Tevye’s constant backing-and-forthing between liturgical Hebrew and earthy Yiddish speech was funny. The syncopated rhythm of his monologue was entertaining. And theologically, I eventually realized, this was Judaism Lite, since Tevye skipped all mention of resurrection, repentance, and forgiveness, of rebuilding Jerusalem or the messianic kingdom to come. He emphasized instead those words and formulaic phrases that could address the pressing needs of the present:
Ov horachamon—merciful, caring Father! Shma koleynu—hearken to our voices. Chus verocheym aleynu—take pity on us, on my wife and children, poor things, they’re hungry! Retsey—find favor, I say, in your beloved People Israel, as in days of yore, when the Holy Temple stood, with the Priests and the Levites.
Tevye moved seamlessly from “our” to “my” and from a care of his loved ones to the glories of the mythic past. He was Sholem Aleichem’s true ba’al tefillah, master of prayer, even though readers never saw him stand before a minyan of Jews.

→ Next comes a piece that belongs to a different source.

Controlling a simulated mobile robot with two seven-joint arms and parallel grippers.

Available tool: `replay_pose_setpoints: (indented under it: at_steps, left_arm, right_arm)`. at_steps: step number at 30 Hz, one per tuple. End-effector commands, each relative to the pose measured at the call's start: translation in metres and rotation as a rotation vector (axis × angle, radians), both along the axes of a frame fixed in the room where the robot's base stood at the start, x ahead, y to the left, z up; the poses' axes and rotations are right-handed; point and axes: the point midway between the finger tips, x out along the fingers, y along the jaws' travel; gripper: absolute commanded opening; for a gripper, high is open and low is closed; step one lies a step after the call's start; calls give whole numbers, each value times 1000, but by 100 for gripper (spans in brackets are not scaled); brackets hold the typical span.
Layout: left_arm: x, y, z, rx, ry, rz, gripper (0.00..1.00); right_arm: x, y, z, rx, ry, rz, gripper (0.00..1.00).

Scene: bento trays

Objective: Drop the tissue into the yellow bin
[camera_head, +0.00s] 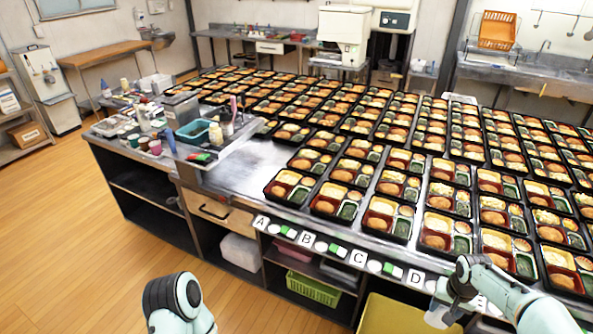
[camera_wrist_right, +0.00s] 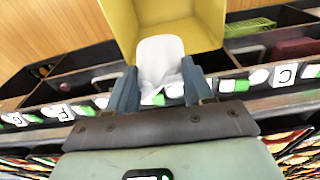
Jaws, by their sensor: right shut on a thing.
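The yellow bin (camera_head: 392,315) stands on the floor side of the counter, at the bottom of the head view and partly cut off. It also shows at the top of the right wrist view (camera_wrist_right: 209,22). My right gripper (camera_head: 450,303) is shut on the white tissue (camera_head: 441,317). In the right wrist view the tissue (camera_wrist_right: 160,58) sits between the two fingers (camera_wrist_right: 160,84) and overlaps the bin's opening in the picture. Its height above the bin is hard to tell. My left arm shows at the bottom left, but its gripper is outside the view.
A long steel counter (camera_head: 247,167) holds many filled bento trays. Its front edge carries letter labels and runs close to my right gripper. A green basket (camera_head: 314,289) and a white bundle (camera_head: 240,251) sit on the shelves below. The wooden floor (camera_head: 60,230) at left is clear.

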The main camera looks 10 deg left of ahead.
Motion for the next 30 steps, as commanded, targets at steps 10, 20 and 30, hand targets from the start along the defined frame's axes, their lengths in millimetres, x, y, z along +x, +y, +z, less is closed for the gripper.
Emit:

Tevye quoted liberally from the ancient sources, even though he was no scholar, and was an incorrigible optimist, even though he graduated from the school of hard knocks. Rote repetition made it easier, even imperative, for Tevye to free associate, to insist on his right to dialogue. And it didn’t matter if sometimes he overstepped the limit, because God, like Mr. Sholem Aleichem, Tevye’s most valued customer, was a compassionate and careful listener who never talked back.